What is Aliens versus Predator about? Unless you have been in frozen storage since 1979, you should at least recognize the title and genre of this game. Terror and paranoia are your constant companions. What lurks around the next corner? Is your next move going to be your last? Or, you can play as the monster, either an alien or a predator. This makes Aliens versus Predator more like three games in one with an entirely different game based on whether you choose a colonial marine, alien, or predator. As a colonial marine, you realize just how fragile human life is and just how scary darkness can be. Heavy weapons are your only security blanket and a motion detector your guide. Turn the wrong direction and your game is over. The alien is a fragile creature, as well, with limited range but deadly claws. Its benefits include lightning speed and the ability to cling to any surface. The predator is a skilled hunter stalking for dangerous prey. Its strength is its advanced technology; its weakness: Advanced technology. The predator survives by relying on scarce energy to power his weapons. Because of the differences in these three character types, the feeling generated during game play is unique for each one.
The graphics are done very well, especially explosions, fire, water, characters and gore. Yes, gore. This game does not pull any punches; it is based on two horror movies after all. I caught myself admiring the particle generation used in the blood spurting out of a dying character’s severed limb, then wondered if that much detail was really needed. But, like I said, it is based on horror movies, and it was given a mature audience rating.
The sound was well done and kept the feeling of paranoia and fear all the way through the game -- no matter what character you were playing. A lot of the sounds were accurate and represented the characters from the movies well, right down to the varying pitch of the marine’s pulse rifle.
My only gripe about this game is the lack of a save option (which is being remedied soon, so look for a patch update). It just doesn’t seem fair to fight all the way through a level and be defeated within sight of the finish line, does it? The worst is that the game seems to lock up after you make a kill with the predator. That is the worst because your game is going great and you are confident that you will finish -- until you have to start over after a complete reboot.
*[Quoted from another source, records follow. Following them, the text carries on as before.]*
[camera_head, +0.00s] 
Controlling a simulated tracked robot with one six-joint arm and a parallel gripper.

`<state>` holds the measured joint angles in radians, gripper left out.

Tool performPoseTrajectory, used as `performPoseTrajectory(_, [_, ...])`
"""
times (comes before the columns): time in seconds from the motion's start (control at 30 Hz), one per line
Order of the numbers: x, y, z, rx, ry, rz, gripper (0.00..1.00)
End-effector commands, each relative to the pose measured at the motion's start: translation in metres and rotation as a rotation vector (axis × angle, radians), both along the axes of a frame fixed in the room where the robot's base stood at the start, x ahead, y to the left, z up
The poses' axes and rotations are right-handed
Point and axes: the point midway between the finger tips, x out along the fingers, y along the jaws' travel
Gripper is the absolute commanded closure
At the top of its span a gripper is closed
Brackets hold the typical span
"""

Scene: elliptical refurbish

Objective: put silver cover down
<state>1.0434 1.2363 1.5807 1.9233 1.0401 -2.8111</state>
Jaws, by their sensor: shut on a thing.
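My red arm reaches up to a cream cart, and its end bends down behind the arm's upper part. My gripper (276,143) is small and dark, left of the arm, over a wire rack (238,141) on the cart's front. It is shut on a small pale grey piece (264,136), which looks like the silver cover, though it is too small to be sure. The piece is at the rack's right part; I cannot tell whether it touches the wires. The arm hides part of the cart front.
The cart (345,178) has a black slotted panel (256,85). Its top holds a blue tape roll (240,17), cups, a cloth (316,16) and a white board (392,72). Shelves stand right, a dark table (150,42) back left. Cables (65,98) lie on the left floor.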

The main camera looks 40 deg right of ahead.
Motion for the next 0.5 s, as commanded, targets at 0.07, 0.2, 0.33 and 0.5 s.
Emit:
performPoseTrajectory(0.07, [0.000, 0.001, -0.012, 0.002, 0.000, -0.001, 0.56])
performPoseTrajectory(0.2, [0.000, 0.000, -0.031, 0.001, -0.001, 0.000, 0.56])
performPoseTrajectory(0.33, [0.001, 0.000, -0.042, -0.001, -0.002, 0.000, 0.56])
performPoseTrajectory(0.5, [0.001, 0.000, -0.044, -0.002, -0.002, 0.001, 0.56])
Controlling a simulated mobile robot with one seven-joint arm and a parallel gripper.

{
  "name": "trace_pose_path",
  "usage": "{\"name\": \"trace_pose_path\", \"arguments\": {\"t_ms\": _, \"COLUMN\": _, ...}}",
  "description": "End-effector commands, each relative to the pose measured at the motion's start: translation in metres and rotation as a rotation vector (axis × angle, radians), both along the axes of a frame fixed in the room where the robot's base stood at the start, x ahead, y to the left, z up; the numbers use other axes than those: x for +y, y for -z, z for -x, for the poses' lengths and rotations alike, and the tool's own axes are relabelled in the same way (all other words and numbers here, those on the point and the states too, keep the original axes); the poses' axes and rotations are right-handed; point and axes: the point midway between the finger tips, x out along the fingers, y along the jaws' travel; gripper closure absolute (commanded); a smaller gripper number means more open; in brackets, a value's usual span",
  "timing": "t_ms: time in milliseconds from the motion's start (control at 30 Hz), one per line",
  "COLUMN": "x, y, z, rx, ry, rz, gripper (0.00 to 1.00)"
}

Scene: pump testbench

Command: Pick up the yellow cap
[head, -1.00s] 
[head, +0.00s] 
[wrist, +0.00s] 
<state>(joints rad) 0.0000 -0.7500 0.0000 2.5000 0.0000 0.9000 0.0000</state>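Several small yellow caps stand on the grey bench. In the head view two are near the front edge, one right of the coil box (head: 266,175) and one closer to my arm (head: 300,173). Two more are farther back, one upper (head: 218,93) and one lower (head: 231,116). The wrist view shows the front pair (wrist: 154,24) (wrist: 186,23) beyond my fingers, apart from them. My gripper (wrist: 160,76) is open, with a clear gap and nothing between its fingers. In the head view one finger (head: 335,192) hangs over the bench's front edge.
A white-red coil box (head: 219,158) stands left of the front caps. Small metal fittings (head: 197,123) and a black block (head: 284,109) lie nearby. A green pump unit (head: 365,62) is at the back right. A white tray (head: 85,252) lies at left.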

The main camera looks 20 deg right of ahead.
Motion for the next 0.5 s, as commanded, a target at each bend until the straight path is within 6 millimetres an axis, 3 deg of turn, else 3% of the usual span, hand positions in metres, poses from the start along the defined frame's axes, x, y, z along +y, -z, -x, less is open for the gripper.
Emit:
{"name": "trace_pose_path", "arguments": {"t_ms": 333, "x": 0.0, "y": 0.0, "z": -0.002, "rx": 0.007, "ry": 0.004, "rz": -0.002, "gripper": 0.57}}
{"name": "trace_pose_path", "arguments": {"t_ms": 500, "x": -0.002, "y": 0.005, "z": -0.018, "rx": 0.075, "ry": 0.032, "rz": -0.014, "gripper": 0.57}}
Having to redo levels over and over makes it a very difficult game. However, the monsters/victims are in different locations each time, so you still don’t know what to expect. Not to mention if you get tired of playing as one character, you can always switch for a while. I recommend switching after playing a few levels anyway because it gives you a better idea of what to expect from the other characters you run into constantly, even though their locations change when you restart a level. Or, play the skirmish option, which is a sort of single player deathmatch. This gives you a feel for online gaming without the taunting.
The game controls were easy to understand and handle, although some of the strategy comes with practice. Get used to switching visual modes with all of the characters, especially the marine. The marine’s motion detector is fairly easy to pick up on, but it doesn’t work with the light intensifier. Learn to switch back and forth and when to do it. Also, the predator has several different image enhancers to choose from that all help you see different elements and items. Another thing that takes time is adjusting to the alien’s point of view. Its speed can be overwhelming at times, as well as 120E of fish-eye lens vision. If speed and vision aren’t challenging enough, try getting disoriented running on floors, walls, ceilings, and objects, as well. The alien is the greatest challenge of all, and I believe it to be the most fun character to play.
If you are an alien or predator fan, I suggest this game. Or, if you are looking for a fresh concept and real challenge in a first-person shooter, you won’t be disappointed. Where else can you get three stellar state-of-the-art games for the price of one?